In one work, a young boy stares excitedly into a display window. Instead of toys or candy behind the glass, we see several men in suits with typewriters for heads taste-testing soups. In another, wigs float in a circle around the image of a suicidal man standing on a ledge of building. It is inspired by an iconic scene from the 1951 film Fourteen Hours, released the year before Shaw was born. Another painting is based on The Cabinet of Dr. Caligari, after the German silent horror film from 1920 about a mad hypnotist who uses a somnambulist to commit murders for him. Shaw’s sleepwalker is constructed from actual cabinets that the artist has filled with text on psychological manipulation and its development into a sophisticated professional industry, one the artist believes has led the way for data mining companies like Cambridge Analytica to treat us all as if we were somnambulists.
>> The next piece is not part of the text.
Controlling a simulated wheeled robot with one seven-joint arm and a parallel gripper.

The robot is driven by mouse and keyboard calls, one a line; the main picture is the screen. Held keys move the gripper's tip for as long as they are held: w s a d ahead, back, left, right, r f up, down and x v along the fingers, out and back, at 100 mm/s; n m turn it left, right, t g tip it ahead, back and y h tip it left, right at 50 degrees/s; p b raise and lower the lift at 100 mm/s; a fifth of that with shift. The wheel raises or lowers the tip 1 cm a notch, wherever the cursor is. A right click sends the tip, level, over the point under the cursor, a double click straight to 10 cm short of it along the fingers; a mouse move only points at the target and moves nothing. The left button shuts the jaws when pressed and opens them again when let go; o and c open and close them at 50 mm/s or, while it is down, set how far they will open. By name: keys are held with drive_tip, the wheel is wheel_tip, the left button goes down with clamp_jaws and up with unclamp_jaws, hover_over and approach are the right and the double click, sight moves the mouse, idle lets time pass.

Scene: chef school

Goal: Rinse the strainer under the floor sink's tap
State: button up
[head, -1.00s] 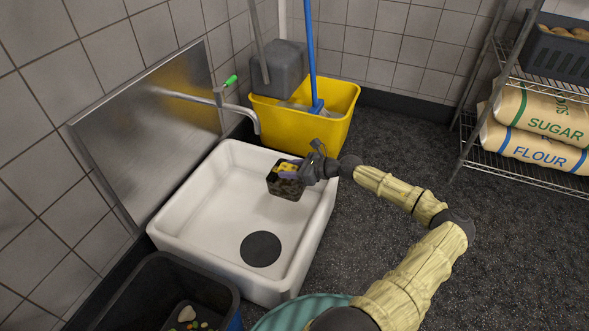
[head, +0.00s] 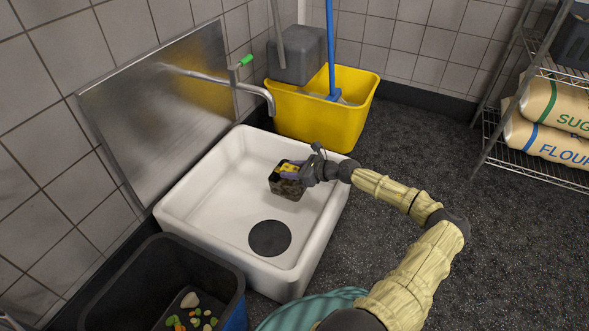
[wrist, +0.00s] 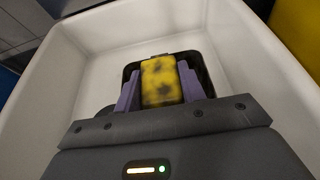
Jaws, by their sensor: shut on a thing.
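The strainer (head: 288,188) is a small dark box-shaped basket with a dark-spotted yellow part. It is over the right half of the white floor sink (head: 190,208), below the rim's far right side. My gripper (head: 290,171) is shut on the yellow part, which shows between its purple fingers in the wrist view (wrist: 161,82). The strainer's dark rim shows behind it; its inside is mostly hidden. The tap (head: 258,90), with a green lever (head: 245,61), reaches over the sink's far edge. The strainer is nearer me than the spout, and I see no water running.
A dark round drain (head: 269,238) is in the sink floor. A yellow mop bucket (head: 350,115) stands behind the sink. A dark bin (head: 165,265) with food scraps stands at front left. A wire shelf (head: 555,175) with sacks is at right. The floor between is clear.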

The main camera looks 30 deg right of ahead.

The videos on view in the back gallery include a performance by the artist’s band Dred Dwarf at Art Basel Miami Beach in 2017, as well two films from Shaw’s Oist project—an ongoing series of artworks based on a homespun American religious cult invented by Shaw. Inspired by 1960s horror films such as Carnival of Souls and The Mask, The Hole (2007, 7:19) is a black-and-white film about a woman who discovers a group of zombie businessmen stumbling through the fog behind a hole in her wall. The Whole (2009, 8:40) is a female version of The Hole structured using the same shots, only in reverse order. Instead of aimless wandering, the women’s movements in The Whole reference both Busby Berkeley choreography from the 1930s and exercise videos from the 1970s.
Jim Shaw was born in 1952 in Midland, Michigan, and lives and works in Los Angeles and Milford, Connecticut. He was the subject of a major retrospective, The End is Here, at the New Museum, New York, in 2015 and participated in the 55th Venice Biennale in 2013. He has had additional one-person exhibitions at the Massachusetts Museum of Contemporary Art, North Adams; BALTIC Centre for Contemporary Art, Gateshead, United Kingdom; Museum Boijmans van Beuningen, Rotterdam; CAPC, Musee de’Art Contemporain de Bordeaux; MoMA PS1, New York; Magasin, Centre National d’Art Contemporain, Grenoble; Institute of Contemporary Arts, London; and Musee d’Art Moderne et Contemporain, Geneva. His work has been featured in important exhibitions at the Walker Art Center, Minneapolis; Los Angeles County Museum of Art; New Museum, New York; Museum of Modern Art, New York; Centre Pompidou, Paris; and the Museum of Contemporary Art, Los Angeles.